BREAKING: The FAA Proposes US$1.9 Million Civil Penalty Against SkyPan International, Inc. for Unauthorized Commercial Unmanned Aircraft Systems (UAS) Flights

The FAA has proposed a US$1.9 million civil penalty against SkyPan International, Inc. of Chicago for unauthorized UAS operations. According to the FAA’s press release, SkyPan conducted unauthorized commercial UAS flights in some of the nation’s most congested airspace and over two of its most heavily populated cities, violating airspace regulations and various operating rules.

The FAA alleges that the company conducted 65 unauthorized commercial UAS flights over various locations in New York City and Chicago between March 21, 2012 and Dec. 15, 2014. The flights involved aerial photography.

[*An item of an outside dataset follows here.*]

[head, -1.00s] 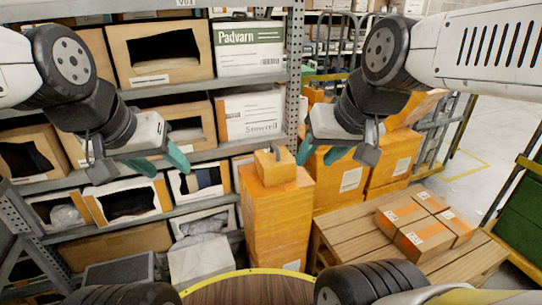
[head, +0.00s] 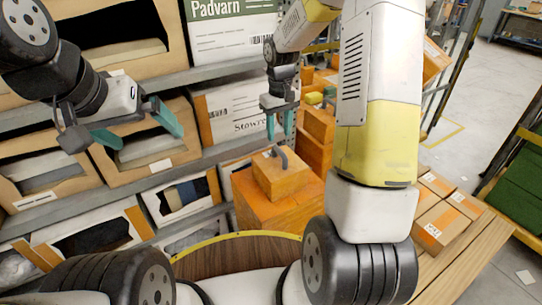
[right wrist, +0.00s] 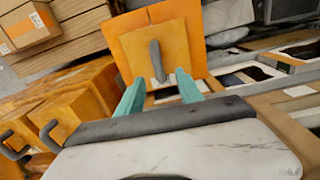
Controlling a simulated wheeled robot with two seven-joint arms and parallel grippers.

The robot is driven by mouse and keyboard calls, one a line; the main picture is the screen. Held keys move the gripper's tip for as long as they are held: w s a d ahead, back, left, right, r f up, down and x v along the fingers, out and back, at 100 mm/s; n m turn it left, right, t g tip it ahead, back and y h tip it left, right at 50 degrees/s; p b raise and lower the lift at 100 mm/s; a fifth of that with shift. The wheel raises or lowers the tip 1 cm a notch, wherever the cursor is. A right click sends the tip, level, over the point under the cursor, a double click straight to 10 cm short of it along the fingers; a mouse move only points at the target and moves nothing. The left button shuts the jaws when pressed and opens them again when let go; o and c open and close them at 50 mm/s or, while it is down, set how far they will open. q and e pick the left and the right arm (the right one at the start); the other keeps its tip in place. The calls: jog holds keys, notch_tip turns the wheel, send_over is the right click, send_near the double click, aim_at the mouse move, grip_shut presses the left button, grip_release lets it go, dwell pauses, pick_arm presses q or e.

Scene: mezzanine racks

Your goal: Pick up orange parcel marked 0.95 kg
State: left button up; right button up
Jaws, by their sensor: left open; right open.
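An orange parcel (head: 284,180) with a dark upright handle sits on a larger orange box (head: 290,212) in the head view. No weight mark is legible on it. My right gripper (head: 279,126) is open, fingers pointing down, just above the parcel. In the right wrist view the parcel (right wrist: 188,40) and its handle lie ahead of the right gripper (right wrist: 158,88), the handle lined up between the two teal fingers. I cannot tell whether they touch it. My left gripper (head: 139,130) is open and empty in front of the shelves, well left of the parcel.
Shelves (head: 120,178) with open boxes fill the left. More orange parcels (head: 318,124) stand behind the right gripper; two dark handles show at left in the right wrist view. Brown cartons (head: 440,222) lie on a pallet (head: 462,262) at right. Open floor (head: 495,100) lies beyond.

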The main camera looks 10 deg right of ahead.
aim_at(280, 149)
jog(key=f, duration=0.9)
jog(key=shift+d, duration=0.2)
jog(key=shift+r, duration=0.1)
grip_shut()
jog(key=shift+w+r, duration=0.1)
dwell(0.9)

Of those, 43 flew in the highly restricted New York Class B airspace without receiving an air traffic control clearance to access it. Additionally, the FAA alleges the aircraft was not equipped with a two-way radio, transponder, and altitude-reporting equipment which aircraft are required to have in order to operate in Class B airspace. Class B airspace is generally airspace from the surface to 10,000 feet mean sea level (MSL) surrounding the nation’s busiest airports.

The FAA further alleges that on all 65 flights, the aircraft lacked an airworthiness certificate and effective registration, and that SkyPan did not have a Certificate of Waiver or Authorization (COA) for the operations.

The FAA issued SkyPan a Section 333 Exemption to allow commercial operations of UAS for the purpose of conducting property inspections for the construction industry, developers, and property owners on April 17, 2015, well after the alleged unauthorized flights underlying the proposed civil penalty. The UAS model approved for use under its Section 333 Exemption is the Align T Rex 700E F3C.

Recent UAS incidents involving allegedly reckless operations, including UAS interference with manned aircraft fighting forest fires in California and a drone crashing into the seating area at a U.S. Open tennis match, have industry groups calling on the FAA to take a more aggressive approach to assessing civil penalties against operators who fly in a careless and reckless matter.